### Work to do
Without the pictures, reproduce the records that follow exactly.

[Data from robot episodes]
• • • • •

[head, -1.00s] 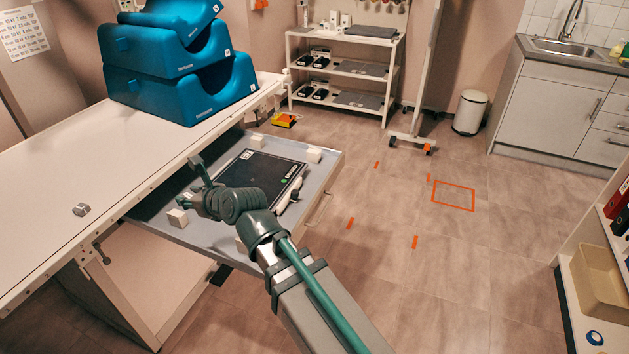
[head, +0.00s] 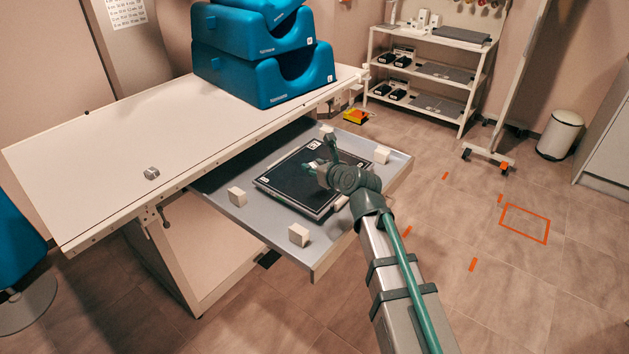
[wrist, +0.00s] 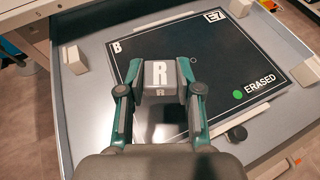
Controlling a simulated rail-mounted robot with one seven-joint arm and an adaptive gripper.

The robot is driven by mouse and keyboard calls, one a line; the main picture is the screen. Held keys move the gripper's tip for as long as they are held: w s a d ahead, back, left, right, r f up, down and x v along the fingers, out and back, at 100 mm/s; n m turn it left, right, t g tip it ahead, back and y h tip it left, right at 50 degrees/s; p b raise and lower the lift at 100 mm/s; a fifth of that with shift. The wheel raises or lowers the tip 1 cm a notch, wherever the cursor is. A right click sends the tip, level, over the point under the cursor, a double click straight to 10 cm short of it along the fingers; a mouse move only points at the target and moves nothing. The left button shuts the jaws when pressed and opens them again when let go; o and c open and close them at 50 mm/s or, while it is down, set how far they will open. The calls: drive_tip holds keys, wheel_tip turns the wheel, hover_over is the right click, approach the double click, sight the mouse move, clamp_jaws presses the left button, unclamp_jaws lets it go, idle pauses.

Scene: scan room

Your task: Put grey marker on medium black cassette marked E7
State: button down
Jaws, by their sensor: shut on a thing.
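The grey marker (wrist: 159,75), a small block with a white letter R, is held between the two fingers of my gripper (wrist: 161,82) in the wrist view. The black cassette (wrist: 215,57) lies flat in the tray below it, with an E7 label at its far edge, a B at a corner and a green dot by the word ERASED. In the head view my gripper (head: 314,168) is over the cassette (head: 290,187). I cannot tell whether the marker touches the cassette. My gripper hides part of the cassette in both views.
The cassette's grey pulled-out tray (head: 225,208) has white corner blocks (head: 299,235). A small metallic grey piece (head: 152,173) sits on the white table top (head: 90,165). Blue cushions (head: 265,60) are stacked at the table's far end. A shelf unit (head: 440,70) stands behind.

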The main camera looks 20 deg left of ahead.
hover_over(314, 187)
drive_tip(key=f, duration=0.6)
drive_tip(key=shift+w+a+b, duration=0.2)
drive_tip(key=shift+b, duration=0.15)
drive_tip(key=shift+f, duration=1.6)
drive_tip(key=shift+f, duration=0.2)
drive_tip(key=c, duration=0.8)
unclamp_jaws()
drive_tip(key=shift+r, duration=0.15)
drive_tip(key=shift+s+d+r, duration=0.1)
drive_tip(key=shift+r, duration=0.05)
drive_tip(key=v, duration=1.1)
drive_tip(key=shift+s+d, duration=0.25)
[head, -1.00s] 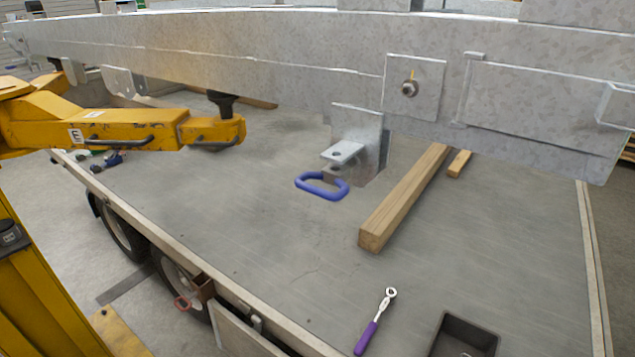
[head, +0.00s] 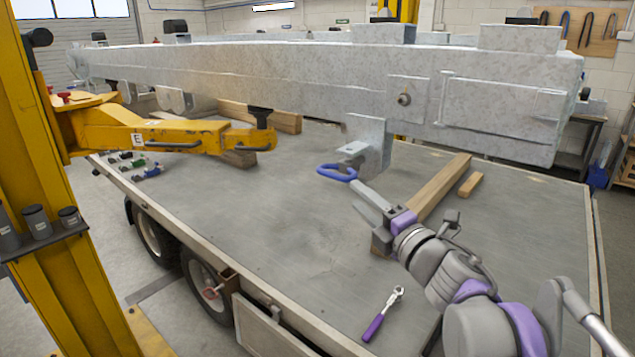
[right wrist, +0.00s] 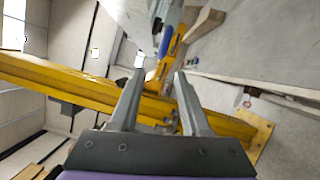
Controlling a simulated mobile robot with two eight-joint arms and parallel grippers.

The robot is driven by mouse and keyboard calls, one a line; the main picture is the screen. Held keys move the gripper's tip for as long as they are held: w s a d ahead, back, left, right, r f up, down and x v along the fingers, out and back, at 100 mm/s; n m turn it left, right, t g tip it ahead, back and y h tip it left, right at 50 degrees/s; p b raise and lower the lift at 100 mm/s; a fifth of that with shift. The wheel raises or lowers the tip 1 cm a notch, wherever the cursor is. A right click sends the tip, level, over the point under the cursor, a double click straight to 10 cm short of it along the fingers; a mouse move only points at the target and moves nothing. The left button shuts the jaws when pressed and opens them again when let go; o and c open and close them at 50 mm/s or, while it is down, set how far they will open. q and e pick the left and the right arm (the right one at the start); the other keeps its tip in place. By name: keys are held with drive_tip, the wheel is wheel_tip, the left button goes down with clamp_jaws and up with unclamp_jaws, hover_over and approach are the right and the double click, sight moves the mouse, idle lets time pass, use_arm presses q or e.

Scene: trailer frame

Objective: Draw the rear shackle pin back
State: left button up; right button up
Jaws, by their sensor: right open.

• • • • •

### Exercise response
[head, -1.00s] 
[head, +0.00s] 
[wrist, +0.00s] 
Controlling a simulated rail-mounted robot with one seven-joint arm and an adaptive gripper.

The robot is driven by mouse and keyboard calls, one a line; the main picture is the screen. Held keys move the gripper's tip for as long as they are held: w s a d ahead, back, left, right, r f up, down and x v along the fingers, out and back, at 100 mm/s; n m turn it left, right, t g tip it ahead, back and y h tip it left, right at 50 degrees/s; p b raise and lower the lift at 100 mm/s; a fifth of that with shift. The wheel raises or lowers the tip 1 cm a notch, wherever the cursor is. A right click sends the tip, level, over the point under the cursor, a double click straight to 10 cm short of it along the fingers; a mouse move only points at the target and moves nothing. The left button shuts the jaws when pressed and opens them again when let go; o and c open and close them at 50 mm/s or, while it is down, set how far they will open. The calls: drive_tip holds keys, wheel_tip turns the wheel, hover_over is the right click, approach the double click, sight the mouse move, clamp_jaws presses the left button, unclamp_jaws lets it go, idle pauses.

Scene: scan room

Your task: Put grey marker on medium black cassette marked E7
State: button down
Jaws, by their sensor: shut on a thing.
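The grey marker (wrist: 159,75), a small block with a white letter R, is held between the two fingers of my gripper (wrist: 161,82) in the wrist view. The black cassette (wrist: 215,57) lies flat in the tray below it, with an E7 label at its far edge, a B at a corner and a green dot by the word ERASED. In the head view my gripper (head: 314,168) is over the cassette (head: 290,187). I cannot tell whether the marker touches the cassette. My gripper hides part of the cassette in both views.
The cassette's grey pulled-out tray (head: 225,208) has white corner blocks (head: 299,235). A small metallic grey piece (head: 152,173) sits on the white table top (head: 90,165). Blue cushions (head: 265,60) are stacked at the table's far end. A shelf unit (head: 440,70) stands behind.

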The main camera looks 20 deg left of ahead.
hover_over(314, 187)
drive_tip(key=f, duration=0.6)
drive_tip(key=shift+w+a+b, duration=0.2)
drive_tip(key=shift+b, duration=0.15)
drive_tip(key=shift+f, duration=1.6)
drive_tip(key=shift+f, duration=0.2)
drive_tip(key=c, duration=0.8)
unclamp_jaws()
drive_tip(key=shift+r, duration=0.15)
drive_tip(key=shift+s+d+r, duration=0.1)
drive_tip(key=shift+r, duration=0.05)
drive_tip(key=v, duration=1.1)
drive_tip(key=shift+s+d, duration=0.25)
[head, -1.00s] 
[head, +0.00s] 
[right wrist, +0.00s] 
Controlling a simulated mobile robot with two eight-joint arms and parallel grippers.

The robot is driven by mouse and keyboard calls, one a line; the main picture is the screen. Held keys move the gripper's tip for as long as they are held: w s a d ahead, back, left, right, r f up, down and x v along the fingers, out and back, at 100 mm/s; n m turn it left, right, t g tip it ahead, back and y h tip it left, right at 50 degrees/s; p b raise and lower the lift at 100 mm/s; a fifth of that with shift. The wheel raises or lowers the tip 1 cm a notch, wherever the cursor is. A right click sends the tip, level, over the point under the cursor, a double click straight to 10 cm short of it along the fingers; a mouse move only points at the target and moves nothing. The left button shuts the jaws when pressed and opens them again when let go; o and c open and close them at 50 mm/s or, while it is down, set how far they will open. q and e pick the left and the right arm (the right one at the start); the other keeps its tip in place. By name: keys are held with drive_tip, the wheel is wheel_tip, the left button goes down with clamp_jaws and up with unclamp_jaws, hover_over and approach are the right and the double click, sight moves the mouse, idle lets time pass, use_arm presses q or e.

Scene: trailer frame

Objective: Draw the rear shackle pin back
State: left button up; right button up
Jaws, by their sensor: right open.

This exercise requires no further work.